YOUR INSTRUCTIONS
Return the whole listing, line for line, without the pictures in it.

====================

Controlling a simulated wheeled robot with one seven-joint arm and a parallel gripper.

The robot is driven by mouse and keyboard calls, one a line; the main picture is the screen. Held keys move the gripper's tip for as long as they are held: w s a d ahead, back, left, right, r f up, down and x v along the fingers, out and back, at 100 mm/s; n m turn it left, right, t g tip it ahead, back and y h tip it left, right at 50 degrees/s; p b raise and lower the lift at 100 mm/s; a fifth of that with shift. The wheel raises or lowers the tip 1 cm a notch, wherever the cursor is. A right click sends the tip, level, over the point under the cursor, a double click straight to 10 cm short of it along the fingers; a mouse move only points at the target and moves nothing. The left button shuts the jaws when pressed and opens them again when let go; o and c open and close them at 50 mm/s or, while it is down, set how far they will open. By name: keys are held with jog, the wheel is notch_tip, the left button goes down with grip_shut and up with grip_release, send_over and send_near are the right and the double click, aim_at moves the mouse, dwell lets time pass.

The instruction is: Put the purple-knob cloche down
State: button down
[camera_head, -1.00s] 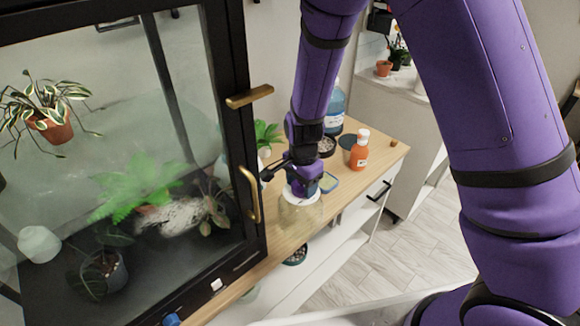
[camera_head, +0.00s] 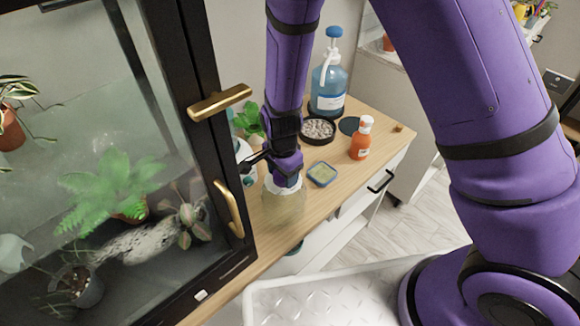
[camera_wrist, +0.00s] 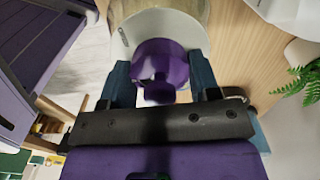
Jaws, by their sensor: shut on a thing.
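The purple-knob cloche (camera_head: 284,207) is a clear, yellowish glass dome with a pale top, under my gripper in the head view. My gripper (camera_head: 286,180) points down and is shut on its knob. In the wrist view the purple knob (camera_wrist: 160,64) sits between the two dark blue fingers of my gripper (camera_wrist: 162,82), above the round pale top (camera_wrist: 190,30). The cloche looks upright over the wooden counter (camera_head: 322,205), near its front edge. I cannot tell whether its rim touches the wood. The knob is mostly hidden in the head view.
A glass cabinet with a black frame (camera_head: 200,100) and brass handles stands close on the left. Behind and right are a small blue-rimmed dish (camera_head: 322,174), an orange bottle (camera_head: 361,140), a pebble tray (camera_head: 318,130) and a blue pump bottle (camera_head: 329,80). Bare wood lies right of the cloche.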

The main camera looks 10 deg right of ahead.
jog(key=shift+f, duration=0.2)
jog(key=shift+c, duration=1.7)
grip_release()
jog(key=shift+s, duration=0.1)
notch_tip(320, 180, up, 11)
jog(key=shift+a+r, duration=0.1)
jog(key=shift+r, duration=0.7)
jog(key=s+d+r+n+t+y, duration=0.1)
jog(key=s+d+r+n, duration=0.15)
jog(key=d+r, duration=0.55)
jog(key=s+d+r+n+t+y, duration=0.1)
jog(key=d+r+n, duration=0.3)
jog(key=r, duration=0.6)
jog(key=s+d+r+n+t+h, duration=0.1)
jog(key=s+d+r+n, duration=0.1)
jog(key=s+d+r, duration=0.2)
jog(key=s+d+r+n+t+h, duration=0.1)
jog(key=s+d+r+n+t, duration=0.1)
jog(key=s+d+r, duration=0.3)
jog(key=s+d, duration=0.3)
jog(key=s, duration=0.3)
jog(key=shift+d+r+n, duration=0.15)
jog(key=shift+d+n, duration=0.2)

====================

RESULT OF THIS EXERCISE
Controlling a simulated wheeled robot with one seven-joint arm and a parallel gripper.

The robot is driven by mouse and keyboard calls, one a line; the main picture is the screen. Held keys move the gripper's tip for as long as they are held: w s a d ahead, back, left, right, r f up, down and x v along the fingers, out and back, at 100 mm/s; n m turn it left, right, t g tip it ahead, back and y h tip it left, right at 50 degrees/s; p b raise and lower the lift at 100 mm/s; a fifth of that with shift. The wheel raises or lowers the tip 1 cm a notch, wherever the cursor is. A right click sends the tip, level, over the point under the cursor, a double click straight to 10 cm short of it along the fingers; a mouse move only points at the target and moves nothing. The left button shuts the jaws when pressed and opens them again when let go; o and c open and close them at 50 mm/s or, while it is down, set how far they will open. By name: keys are held with jog, the wheel is notch_tip, the left button goes down with grip_shut and up with grip_release, send_over and send_near are the right and the double click, aim_at moves the mouse, dwell lets time pass.

The instruction is: Put the purple-knob cloche down
State: button down
[camera_head, -1.00s] 
[camera_head, +0.00s] 
[camera_wrist, +0.00s] 
Jaws, by their sensor: shut on a thing.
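The purple-knob cloche (camera_head: 284,207) is a clear, yellowish glass dome with a pale top, under my gripper in the head view. My gripper (camera_head: 286,180) points down and is shut on its knob. In the wrist view the purple knob (camera_wrist: 160,64) sits between the two dark blue fingers of my gripper (camera_wrist: 162,82), above the round pale top (camera_wrist: 190,30). The cloche looks upright over the wooden counter (camera_head: 322,205), near its front edge. I cannot tell whether its rim touches the wood. The knob is mostly hidden in the head view.
A glass cabinet with a black frame (camera_head: 200,100) and brass handles stands close on the left. Behind and right are a small blue-rimmed dish (camera_head: 322,174), an orange bottle (camera_head: 361,140), a pebble tray (camera_head: 318,130) and a blue pump bottle (camera_head: 329,80). Bare wood lies right of the cloche.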

The main camera looks 10 deg right of ahead.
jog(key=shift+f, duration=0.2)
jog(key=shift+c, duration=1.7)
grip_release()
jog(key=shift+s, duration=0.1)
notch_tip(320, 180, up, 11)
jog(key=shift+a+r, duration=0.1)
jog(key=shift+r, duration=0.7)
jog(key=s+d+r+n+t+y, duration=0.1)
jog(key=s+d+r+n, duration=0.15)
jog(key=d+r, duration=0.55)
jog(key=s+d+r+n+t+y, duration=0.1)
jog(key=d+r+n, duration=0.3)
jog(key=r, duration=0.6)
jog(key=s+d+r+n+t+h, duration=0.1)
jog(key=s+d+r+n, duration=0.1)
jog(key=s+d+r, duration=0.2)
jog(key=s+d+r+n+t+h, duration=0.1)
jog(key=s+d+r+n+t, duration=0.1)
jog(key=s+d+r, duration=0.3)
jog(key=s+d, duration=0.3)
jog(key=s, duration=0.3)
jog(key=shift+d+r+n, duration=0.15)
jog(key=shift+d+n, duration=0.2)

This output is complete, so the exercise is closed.